Alleine altern

Hat man keine Kinder, ist man im Alter allein. Das ist eines der Hauptargumente für eigene Kinder, das ich oft höre. Dabei frage ich mich: Kann man denn automatisch davon ausgehen, dass sich die Kinder um einen kümmern können und vor allem WOLLEN? Ist das die Aufgabe von Kindern? 

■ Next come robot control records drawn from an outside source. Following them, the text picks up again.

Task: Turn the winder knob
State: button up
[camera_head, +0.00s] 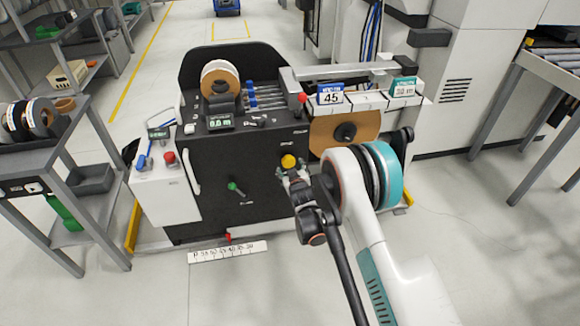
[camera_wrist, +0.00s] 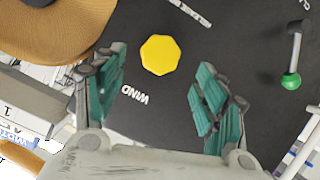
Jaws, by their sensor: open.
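The yellow knob (camera_head: 289,161) sits on the right part of the machine's black front panel (camera_head: 235,165). In the wrist view the yellow knob (camera_wrist: 160,54) is many-sided, with the white word WIND printed beside it. My gripper (camera_head: 293,174) is at the knob, just below it in the head view. In the wrist view my gripper (camera_wrist: 160,80) is open, with a teal-padded finger on each side and the knob between and slightly beyond the tips. Neither finger visibly touches the knob.
A green-tipped lever (camera_head: 236,187) sits left of the knob, and a brown reel (camera_head: 335,131) is close above right. A white box with a red button (camera_head: 169,157) stands at the machine's left. Grey shelving (camera_head: 45,160) is farther left.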

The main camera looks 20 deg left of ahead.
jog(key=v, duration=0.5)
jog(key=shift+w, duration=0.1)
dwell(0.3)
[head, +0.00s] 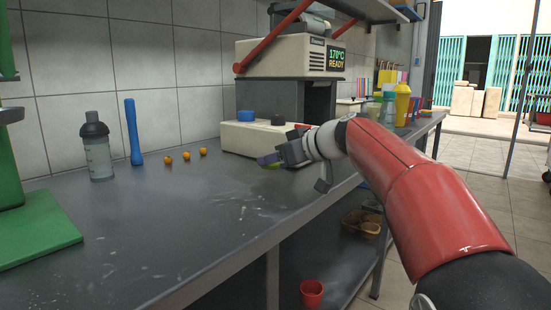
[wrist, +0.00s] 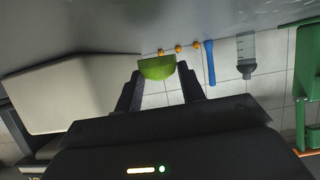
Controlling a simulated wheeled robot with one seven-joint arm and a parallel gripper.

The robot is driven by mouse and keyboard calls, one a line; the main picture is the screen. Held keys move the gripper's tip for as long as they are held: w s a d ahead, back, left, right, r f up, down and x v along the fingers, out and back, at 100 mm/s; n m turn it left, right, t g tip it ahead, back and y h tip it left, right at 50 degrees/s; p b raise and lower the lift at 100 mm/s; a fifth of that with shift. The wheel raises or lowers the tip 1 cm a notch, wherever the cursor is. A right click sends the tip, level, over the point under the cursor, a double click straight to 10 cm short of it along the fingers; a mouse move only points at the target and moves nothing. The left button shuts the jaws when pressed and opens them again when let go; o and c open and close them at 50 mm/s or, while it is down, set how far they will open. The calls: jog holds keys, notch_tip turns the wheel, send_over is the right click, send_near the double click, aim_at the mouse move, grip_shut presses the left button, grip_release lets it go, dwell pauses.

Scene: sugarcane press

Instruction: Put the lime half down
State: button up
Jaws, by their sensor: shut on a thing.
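In the head view my gripper (head: 272,160) is above the grey metal counter (head: 185,215), just in front of the cream machine. Whether the lime half touches the counter is hard to tell.
Several small orange fruits (head: 186,156), a blue muddler (head: 132,132) and a shaker bottle (head: 98,148) stand toward the wall. A green press (head: 40,225) is at the left. The cream machine (head: 260,138) is close behind my gripper. The counter's front middle is clear.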

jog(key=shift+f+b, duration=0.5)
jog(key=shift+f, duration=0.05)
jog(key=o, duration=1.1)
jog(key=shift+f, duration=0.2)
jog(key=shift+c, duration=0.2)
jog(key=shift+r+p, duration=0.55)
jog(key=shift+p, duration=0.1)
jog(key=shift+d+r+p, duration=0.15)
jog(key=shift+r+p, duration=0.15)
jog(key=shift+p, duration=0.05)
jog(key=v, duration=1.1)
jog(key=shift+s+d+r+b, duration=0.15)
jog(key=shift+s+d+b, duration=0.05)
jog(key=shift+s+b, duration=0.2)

Die Erwartung, dass ich als Kind im Alter verantwortlich bin für meine Eltern, finde ich überwältigend. Ich bin der Meinung, dass man auch als Eltern sein Leben auf mehrere Säulen stützen muss. Nicht nur auf seine Kinder. Als kinderfreie Person ist mir absolut bewusst, wie wichtig ein gutes Umfeld ist. Es gibt keine Kinder, die «einfach da sind», die immer am Sonntagabend auf den Znacht kommen.

Es gibt mindestens 438’394 andere Möglichkeiten, seine Sonntage oder seinen Lebensabend zu gestalten.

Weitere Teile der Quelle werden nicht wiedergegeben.